Firstly it's time for the rear wheels to come off - if you look at the photo you can see it is possible to get an axle stand under the rear of the diff carrier. To be doubly safe (as you can see on the right) I also packed under the body just in case:The first step is to transfer the centres of the fixing holes in the chassis onto the boot floor. This can be done easily using a 1/2" UNC bolt cut down and drilled down its centre - this centres the pilot drill nicely:The next step is to cut out two oversize holes for the main legs of the hoops. I used a 63mm hole saw which gives a decent clearance around the 51mm main legs:Next I cut a piece of 9mm MDF and transferred the hole centres from the chassis onto it and drilled a couple of 1/2 inch holes. I checked the hole centres of the hoop against this template and they seemed to be cock on (the hoops are CNC bent and the plates with the fixing holes are welded on using the chassis jig). By bolting the hoop to the template you can mark out where the bracket for the back leg goes:By drilling a pilot hole in each corner of the cut out, and fitting the template to the two main leg holes you can transfer the rectangular cut out onto masking tape on the boot floor. With the trusty Dremel you can then cut out a clearance hole for the bracket:

On the Jag Chassis the back leg of the hoop fits to a bracket that bolts through the shock mount as shown below:

In the vast majority of cases this bracket will foul the boot floor so you need the clearance hole for the bracket rather than just the tube.
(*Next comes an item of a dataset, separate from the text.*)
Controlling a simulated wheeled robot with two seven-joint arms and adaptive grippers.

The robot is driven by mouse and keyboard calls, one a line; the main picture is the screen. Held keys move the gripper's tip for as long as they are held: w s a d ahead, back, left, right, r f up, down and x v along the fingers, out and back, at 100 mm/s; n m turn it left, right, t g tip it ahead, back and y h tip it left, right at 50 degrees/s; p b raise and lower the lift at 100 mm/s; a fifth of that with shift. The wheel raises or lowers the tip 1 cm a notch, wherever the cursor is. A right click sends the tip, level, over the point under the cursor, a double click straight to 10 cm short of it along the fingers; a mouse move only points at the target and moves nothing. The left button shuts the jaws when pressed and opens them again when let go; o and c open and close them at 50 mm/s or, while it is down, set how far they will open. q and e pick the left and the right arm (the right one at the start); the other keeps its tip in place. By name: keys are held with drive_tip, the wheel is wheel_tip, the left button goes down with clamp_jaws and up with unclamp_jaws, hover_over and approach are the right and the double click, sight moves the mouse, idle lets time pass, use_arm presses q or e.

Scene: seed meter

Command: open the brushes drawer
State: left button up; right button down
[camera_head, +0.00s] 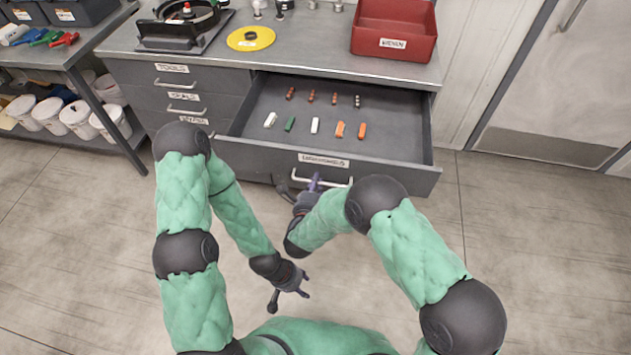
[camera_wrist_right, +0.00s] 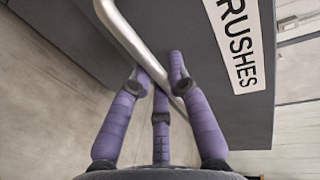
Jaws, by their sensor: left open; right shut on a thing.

Clearance holes are needed as you have to remember that the body is mounted to the chassis via rubber mounts so there needs to be some allowance for relative movement between the two.

It's a bit awkward working within the confines of the boot and you will need to wear a decent mask to avoid breathing in copious amounts of fibreglass dust.

Also don't worry about the gaps between the floor and the hoops / bracket - I've got that sorted you'll just have to wait!

Just need to do the other side next.